Does the mayor play political possum?
It looks like the political battle lines are already drawn between His Honor, Cebu City Mayor, Michael L. Rama and Cebu South District Congressman, Hon. Tomas R. Osmena. Of course, both of them will shy from commenting that they are positioning themselves for an eventual clash in 2013. They will use a trite line – “election is too far away yet, let us do our work first”, or statements of similar import. Just the same, no matter how they deny what is obvious, they are irreversibly heading in that direction. They may do it squarely against each other or thru proxies like a Michael versus Margot contest.

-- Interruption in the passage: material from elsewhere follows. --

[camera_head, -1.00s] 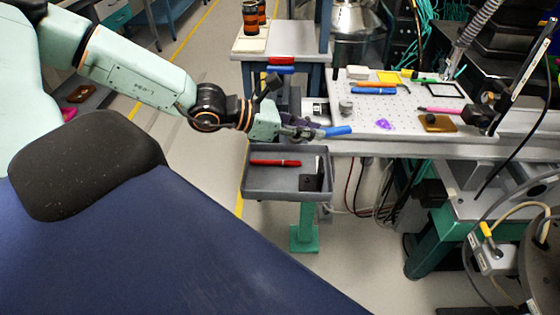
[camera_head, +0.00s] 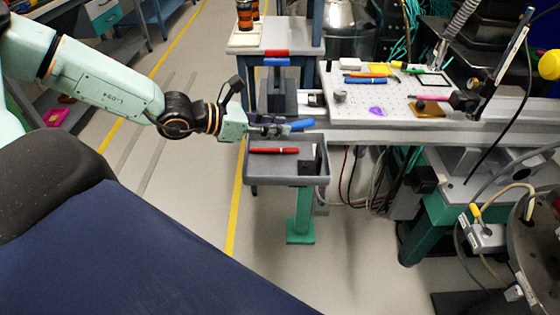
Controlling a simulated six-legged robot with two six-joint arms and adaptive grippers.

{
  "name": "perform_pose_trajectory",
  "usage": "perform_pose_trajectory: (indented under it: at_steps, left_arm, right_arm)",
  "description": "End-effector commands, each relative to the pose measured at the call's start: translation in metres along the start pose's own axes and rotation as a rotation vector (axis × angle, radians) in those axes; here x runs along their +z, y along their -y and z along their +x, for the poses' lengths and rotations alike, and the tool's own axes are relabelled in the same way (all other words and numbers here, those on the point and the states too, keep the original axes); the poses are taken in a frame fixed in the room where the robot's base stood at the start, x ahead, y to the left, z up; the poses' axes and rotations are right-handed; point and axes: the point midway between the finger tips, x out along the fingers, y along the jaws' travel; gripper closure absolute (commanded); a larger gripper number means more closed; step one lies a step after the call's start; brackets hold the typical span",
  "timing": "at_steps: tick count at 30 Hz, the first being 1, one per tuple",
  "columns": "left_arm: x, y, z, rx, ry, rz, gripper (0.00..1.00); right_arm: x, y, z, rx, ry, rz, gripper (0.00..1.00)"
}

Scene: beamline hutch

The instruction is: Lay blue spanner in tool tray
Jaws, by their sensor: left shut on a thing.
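My left gripper (camera_head: 282,127) comes in from the left and is shut on the blue spanner (camera_head: 303,124), whose blue end sticks out to the right of the fingers. The spanner is above the back edge of the grey tool tray (camera_head: 262,180); the height of the gap is hard to judge. A red tool (camera_head: 274,151) lies in the tray near its back, and a small black block (camera_head: 311,167) is at its right side. The fingers hide part of the spanner. My right gripper is out of view.
A white perforated board (camera_head: 390,102) behind and right holds an orange tool, another blue tool (camera_head: 365,80), a pink one and small parts. A side table (camera_head: 240,50) with dark-and-orange jars stands at the back. The tray's front left floor is clear.

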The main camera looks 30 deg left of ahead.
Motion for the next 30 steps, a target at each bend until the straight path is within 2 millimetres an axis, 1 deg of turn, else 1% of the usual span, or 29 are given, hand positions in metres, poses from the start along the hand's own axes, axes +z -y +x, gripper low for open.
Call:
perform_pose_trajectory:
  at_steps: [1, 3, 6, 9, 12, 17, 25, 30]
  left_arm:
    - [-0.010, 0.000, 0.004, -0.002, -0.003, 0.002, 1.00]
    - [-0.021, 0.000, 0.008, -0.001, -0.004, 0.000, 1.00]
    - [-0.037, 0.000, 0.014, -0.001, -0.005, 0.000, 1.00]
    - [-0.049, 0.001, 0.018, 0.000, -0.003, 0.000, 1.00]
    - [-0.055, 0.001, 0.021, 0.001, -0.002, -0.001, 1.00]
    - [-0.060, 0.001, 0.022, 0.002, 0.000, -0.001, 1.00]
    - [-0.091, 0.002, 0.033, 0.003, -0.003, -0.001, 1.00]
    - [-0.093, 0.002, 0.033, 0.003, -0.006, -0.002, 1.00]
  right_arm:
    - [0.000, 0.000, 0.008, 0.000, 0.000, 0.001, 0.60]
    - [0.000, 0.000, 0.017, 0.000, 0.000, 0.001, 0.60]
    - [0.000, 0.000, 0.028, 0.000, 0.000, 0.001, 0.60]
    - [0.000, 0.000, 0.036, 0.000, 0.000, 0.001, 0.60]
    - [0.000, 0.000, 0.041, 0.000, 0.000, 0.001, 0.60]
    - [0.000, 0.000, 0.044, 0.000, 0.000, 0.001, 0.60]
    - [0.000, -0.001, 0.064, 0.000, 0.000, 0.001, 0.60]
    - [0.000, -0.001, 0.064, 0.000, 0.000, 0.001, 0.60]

While I saw the break up of the Osmena-Rama partnership as an inevitable event, it came sooner than I expected. Unless he succeeded in clandestinely organizing his own political campaign structure, the announcement by the mayor that he was finally leaving the group he had been with the last two decades might not have given him enough time to consolidate his friendly forces. This state led me to surmise that the mayor is at so great a disadvantage that, if the polls were held at present, he would be short handed.

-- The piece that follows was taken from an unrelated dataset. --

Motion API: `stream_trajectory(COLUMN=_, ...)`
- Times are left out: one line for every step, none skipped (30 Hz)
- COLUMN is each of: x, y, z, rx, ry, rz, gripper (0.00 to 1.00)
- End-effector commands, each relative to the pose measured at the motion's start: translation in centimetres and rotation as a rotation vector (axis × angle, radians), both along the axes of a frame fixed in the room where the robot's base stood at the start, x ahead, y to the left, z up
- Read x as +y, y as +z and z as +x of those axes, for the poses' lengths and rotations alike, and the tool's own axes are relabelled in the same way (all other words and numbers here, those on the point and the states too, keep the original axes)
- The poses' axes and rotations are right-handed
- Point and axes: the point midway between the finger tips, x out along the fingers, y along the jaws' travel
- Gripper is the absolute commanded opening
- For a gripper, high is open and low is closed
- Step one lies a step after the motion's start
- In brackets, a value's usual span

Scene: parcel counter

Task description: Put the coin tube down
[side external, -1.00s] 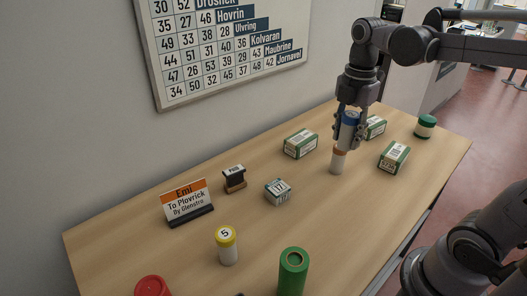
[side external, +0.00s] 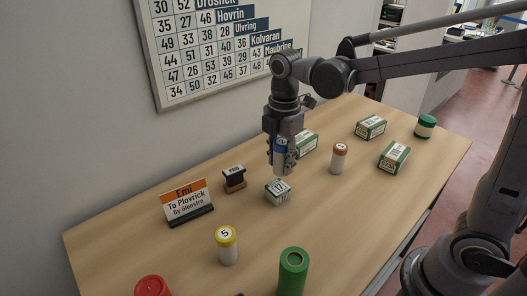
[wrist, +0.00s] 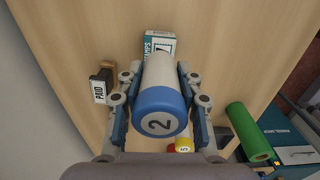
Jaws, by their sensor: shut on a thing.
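The coin tube (wrist: 158,98) is white with a blue cap marked 2. My gripper (side external: 281,162) is shut on it, with one finger on each side in the wrist view. In the side view the blue coin tube (side external: 280,150) is held upright or nearly so, above the counter (side external: 330,225). Its lower end shows just above and behind a small white-and-green box (side external: 278,192); I cannot tell the exact gap. The fingers hide part of the tube.
A brown-capped tube (side external: 339,158) stands to the right, a yellow-capped tube (side external: 227,246) in front. A PAID stamp (side external: 234,179) and name sign (side external: 187,203) are left. Green-and-white boxes (side external: 394,157) stand right and behind. A green tube (side external: 292,272) is at the front. Bare counter lies centre-right.

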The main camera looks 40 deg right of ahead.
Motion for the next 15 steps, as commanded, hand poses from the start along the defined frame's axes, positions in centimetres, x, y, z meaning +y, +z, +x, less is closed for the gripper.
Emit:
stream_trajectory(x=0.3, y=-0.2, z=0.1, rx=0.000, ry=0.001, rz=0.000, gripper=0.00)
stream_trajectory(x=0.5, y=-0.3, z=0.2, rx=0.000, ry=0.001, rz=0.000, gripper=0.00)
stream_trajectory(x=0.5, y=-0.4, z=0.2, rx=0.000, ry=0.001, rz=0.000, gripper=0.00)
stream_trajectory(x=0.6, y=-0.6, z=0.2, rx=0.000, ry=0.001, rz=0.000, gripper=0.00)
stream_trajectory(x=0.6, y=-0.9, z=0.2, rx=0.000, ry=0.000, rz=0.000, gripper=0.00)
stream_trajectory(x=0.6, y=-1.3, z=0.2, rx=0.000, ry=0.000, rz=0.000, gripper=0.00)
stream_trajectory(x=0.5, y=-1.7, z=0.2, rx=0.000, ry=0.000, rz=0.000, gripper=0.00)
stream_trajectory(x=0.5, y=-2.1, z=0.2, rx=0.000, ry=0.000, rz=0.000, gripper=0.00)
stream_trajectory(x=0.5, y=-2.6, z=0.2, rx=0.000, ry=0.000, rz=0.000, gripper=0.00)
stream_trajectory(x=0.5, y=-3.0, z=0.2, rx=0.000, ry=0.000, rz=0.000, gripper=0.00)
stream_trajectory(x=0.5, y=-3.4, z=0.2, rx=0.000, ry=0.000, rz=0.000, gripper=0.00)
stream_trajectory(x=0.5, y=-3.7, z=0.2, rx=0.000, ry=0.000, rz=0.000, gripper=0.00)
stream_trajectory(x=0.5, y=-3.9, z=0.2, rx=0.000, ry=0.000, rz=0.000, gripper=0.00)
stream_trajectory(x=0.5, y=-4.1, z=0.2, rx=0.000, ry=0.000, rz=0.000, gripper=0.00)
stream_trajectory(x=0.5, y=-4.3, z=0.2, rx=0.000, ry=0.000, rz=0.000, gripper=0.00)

There are plausible reasons many may view to support the theory that a Rama break-away is rather pre-mature.
1. Conventional wisdom says that a candidate for mayor needs strong line up for the council. It is assumed that councilors have their own support groups in the barangays and so when the pool together their fan following (pardon the showbiz lingo), they help push the candidacy of their own mayor.
On the basis of this prevailing school of thought, the mayor has none. In the present composition of the city, there is no city councilor who can be expected to stand by the side of the mayor. All of them believe that they owe their position not to the electorate but to the blessings of the congressman. Thus thru sheer loyalty, they will cast their lot with the former mayor.

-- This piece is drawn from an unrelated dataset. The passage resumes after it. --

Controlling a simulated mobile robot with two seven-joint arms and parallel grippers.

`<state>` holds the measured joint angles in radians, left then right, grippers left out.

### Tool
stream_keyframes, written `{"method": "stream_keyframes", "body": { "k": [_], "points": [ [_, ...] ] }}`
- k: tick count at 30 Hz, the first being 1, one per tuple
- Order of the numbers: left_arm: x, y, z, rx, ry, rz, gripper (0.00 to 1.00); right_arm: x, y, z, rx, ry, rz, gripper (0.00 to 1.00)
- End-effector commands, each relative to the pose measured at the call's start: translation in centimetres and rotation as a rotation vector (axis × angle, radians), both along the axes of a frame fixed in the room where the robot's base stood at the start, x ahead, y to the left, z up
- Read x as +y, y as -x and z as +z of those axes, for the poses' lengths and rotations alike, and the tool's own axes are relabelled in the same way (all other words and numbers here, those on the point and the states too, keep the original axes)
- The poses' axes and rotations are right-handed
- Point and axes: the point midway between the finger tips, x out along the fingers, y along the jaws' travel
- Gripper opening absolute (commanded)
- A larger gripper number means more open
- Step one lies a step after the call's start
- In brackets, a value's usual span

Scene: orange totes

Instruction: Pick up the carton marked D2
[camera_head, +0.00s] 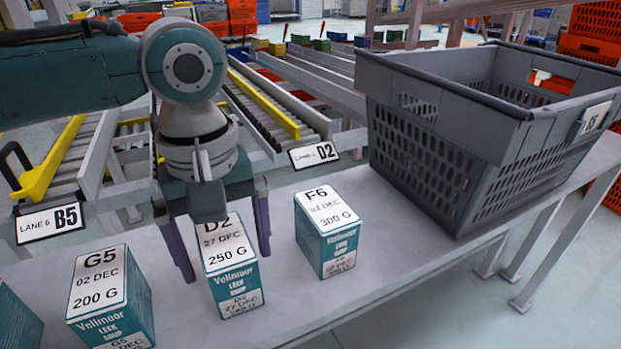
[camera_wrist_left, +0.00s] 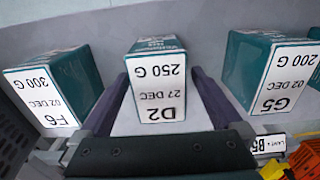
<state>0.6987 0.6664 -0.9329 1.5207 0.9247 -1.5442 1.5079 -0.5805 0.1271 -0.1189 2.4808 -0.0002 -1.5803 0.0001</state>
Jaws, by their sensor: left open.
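The carton marked D2 (camera_head: 232,272) is teal with a white top label reading D2, 27 DEC, 250 G. It stands upright on the grey table (camera_head: 290,299). My left gripper (camera_head: 228,264) is open above the table, with one finger on each side of the D2 carton. In the left wrist view the D2 carton (camera_wrist_left: 157,85) lies between the two dark fingers (camera_wrist_left: 158,80), with gaps visible on both sides. The gripper body hides part of the carton's top in the head view. My right gripper is not in view.
The G5 carton (camera_head: 110,298) stands to the left and the F6 carton (camera_head: 327,231) to the right. Roller lanes with B5 (camera_head: 50,222) and D2 (camera_head: 314,154) signs lie behind the table.

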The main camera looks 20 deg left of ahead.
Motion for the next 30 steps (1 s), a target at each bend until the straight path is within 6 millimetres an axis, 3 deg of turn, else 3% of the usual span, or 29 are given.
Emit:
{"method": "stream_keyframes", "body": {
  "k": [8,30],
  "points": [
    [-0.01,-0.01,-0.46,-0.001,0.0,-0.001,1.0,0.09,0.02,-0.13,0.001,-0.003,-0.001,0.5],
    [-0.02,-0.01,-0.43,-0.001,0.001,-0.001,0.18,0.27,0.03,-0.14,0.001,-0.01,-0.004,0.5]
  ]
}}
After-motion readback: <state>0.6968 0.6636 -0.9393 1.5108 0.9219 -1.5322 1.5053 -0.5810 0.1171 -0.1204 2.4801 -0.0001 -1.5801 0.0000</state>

However, if we dwell on this issue a little deeper, we might think that the mayor is not really that disadvantaged. There is a verifiable twist here and I begin to think that the city chief executive knows more than what he wants us to believe.
To the mayor, the so-called conventional wisdom might be fallacious. Our city councilors have been brainwashed into believing that their otherwise winsome personalities did not make them win. Their qualifications, if any, had nothing to do with their political victories. Try asking for a truly honest answer from anyone of our local legislators and they will admit that some of their rivals in the 2010 elections were better but their political benefactor, the south district representative, spelled the difference.
So, if he has the assurance of some respectable citizens, hitherto away from public eye, who the mayor can mold into a slate of bankable candidates, he is bound to spring some surprise.
2. The mayor has no political party to rely on. Sure, he announced earlier that while he left BOPK, he has not detached himself from the Liberal Party. But, the south district legislator will see to it that the mayor does not hold a direct access to Malacañang. His work being in Manila, the former mayor is closer to the powers-that-be than the city chief executive.
The incumbent mayor’s former boss will pull some historical strings to negate Rama’s being anointed as the Liberal Party mayoralty candidate. This was demonstrated days before the May 2010 polls with a picture of Ninoy Aquino, Gerry Roxas and Serging Osmena, all LP stalwarts of yore, placed on top the newer version composed of the Noynoy, Mar and Tommy.
But then again, the mayor knows this too just as he knows that the vice president of our republic, who is not a member of the Liberal party, is looking to field a viable mayoralty candidate in the mid term elections of 2013. In the mind of the honorable vice president, there is no better one than the leader sitting at city hall.
And the scene gets interesting each day, friends.